The Deep Culture Academy (DCA) is an education and training project sponsored by the Japan Intercultural Institute, an NPO dedicated to the learning made possible by intercultural experiences. In includes intercultural education and training seminars, workshops and special events. It oversees the Deep Culture Seminars and Certificate Program.
Learning Mission—A Vision of Edward Hall
Visionary thinker Edward T. Hall (e.g. The Silent Language, 1959) felt that globalization creates challenges and opportunities for humankind. Hall believed that the biggest barrier to deep forms of intercultural understanding is unconscious cultural conditioning—we are largely blind to how culture shapes our mind and perceptions. Today, research in cultural psychology and cognitive neuroscience is shedding new light on how culture shapes fundamental elements of cognition, emotion, and identity. Informed by Hall’s vision, the Japan Intercultural Institute seeks to help achieve deep forms of cultural and personal self-understanding.

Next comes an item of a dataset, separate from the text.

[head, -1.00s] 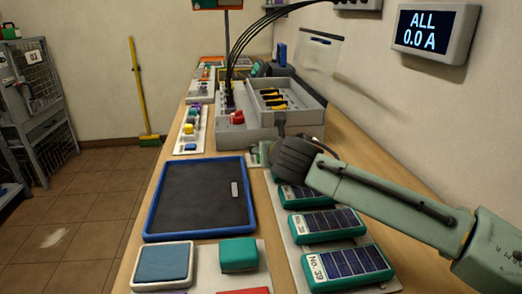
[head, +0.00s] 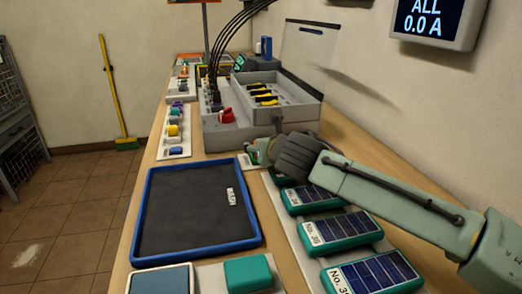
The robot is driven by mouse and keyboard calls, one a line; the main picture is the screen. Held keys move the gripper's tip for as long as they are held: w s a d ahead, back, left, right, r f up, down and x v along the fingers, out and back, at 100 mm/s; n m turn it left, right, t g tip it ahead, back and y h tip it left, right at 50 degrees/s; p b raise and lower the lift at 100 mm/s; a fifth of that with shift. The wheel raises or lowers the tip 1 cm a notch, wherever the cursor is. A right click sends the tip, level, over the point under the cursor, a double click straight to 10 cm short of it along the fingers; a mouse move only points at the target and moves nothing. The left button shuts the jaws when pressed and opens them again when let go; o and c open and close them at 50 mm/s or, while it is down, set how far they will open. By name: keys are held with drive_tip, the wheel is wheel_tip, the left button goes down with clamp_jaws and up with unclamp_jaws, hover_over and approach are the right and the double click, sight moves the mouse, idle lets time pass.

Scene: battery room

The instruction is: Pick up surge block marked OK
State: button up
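No block with a readable OK mark shows in the head view, so I cannot tell which thing is the surge block. My gripper (head: 258,153) is beyond the right far corner of the blue-rimmed dark tray (head: 149,212), low by the bench. Its dark wrist hides part of the bench, and whether its fingers hold anything is unclear. A small pale labelled piece (head: 232,196) lies on the tray, its text too small to read. Small coloured blocks (head: 173,130) stand on a white strip left of the grey box.
Teal solar-faced units (head: 335,232) line the bench's right side beneath my arm. A teal block (head: 248,272) and a blue-topped pad (head: 160,279) are at the front. The grey box (head: 230,135) with yellow-black parts and cables stands behind. Most of the tray is bare.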

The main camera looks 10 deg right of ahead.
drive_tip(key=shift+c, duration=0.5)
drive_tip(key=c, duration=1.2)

Deep Culture Seminars and Certificate Program
Deep Culture Academy sponsors workshops designed for intercultural educators, trainers, those working in international settings, and those who seeks to grow through intercultural experiences. The seminars were developed over a period of five years at the Japan Intercultural Institute, through the work of Joseph Shaules (e.g. Deep Culture, 2007; The Intercultural Mind, 2015). Seminars provides the latest insights into culture, mind and learning. Participants tend to be individuals who have had meaningful intercultural experiences, and who are committed to the deep forms of intercultural learning.
Why Deep Culture Learning?
The goal of deep culture learning is insight that leads to intercultural effectiveness and personal growth. Cultural understanding involves learning about cultural difference, but its key element relates to cultural self-understanding. Deep culture understanding involves exploring how the communities you grew up with have shaped your thinking styles, values, identity, perceptions and worldview. Deep cultural understanding is difficult because we take these fundamental elements of perception and self for granted; deep culture patterns are like water for a fish–we don’t notice them until we are a fish out of water. Foreign experiences give us an opportunity to gain insight into these deeper parts of the self, and of the foreign cultural patterns we experience. Deep culture understanding allows us to play a more active role as a cultural “bridge person” someone who lives among and between different cultural communities.
What is special about the deep culture approach?
Deep: Deep culture learning goes beyond the surface level of culture and behavior. Gain insight into your cultural patterns, and different ways of seeing the world. Deep culture learning leads not just to knowledge, but also personal and cultural insight.
Meaningful: Deep culture learning is not just acquiring knowledge and skills. Gaining intercultural insight helps us develop personally, and encourages more meaningful intercultural experiences.
Effective: The insight and understanding that comes from deep culture learning makes us more effective living and working interculturally. We become the “bridge person” who can reconcile seemingly opposing viewpoints and values, and play a constructive role in a global world.
Who developed this approach?
The deep culture approach was developed by Joseph Shaules (PhD), through a series of seminars sponsored by the Japan Intercultural Institute, as well as through collaboration with Matthieu Kollig and Vyonne Van der Pol. Course content is grounded in research into cultural and cognitive neuroscience, and social psychology. Seminars include information about relevant research, and are committed to academic and intellectual rigor. Joseph Shaules’ works also include the books: Deep Culture (Multilingual Matters); Beneath the Surface (Intercultural Press); and The Intercultural Mind (Intercultural Press).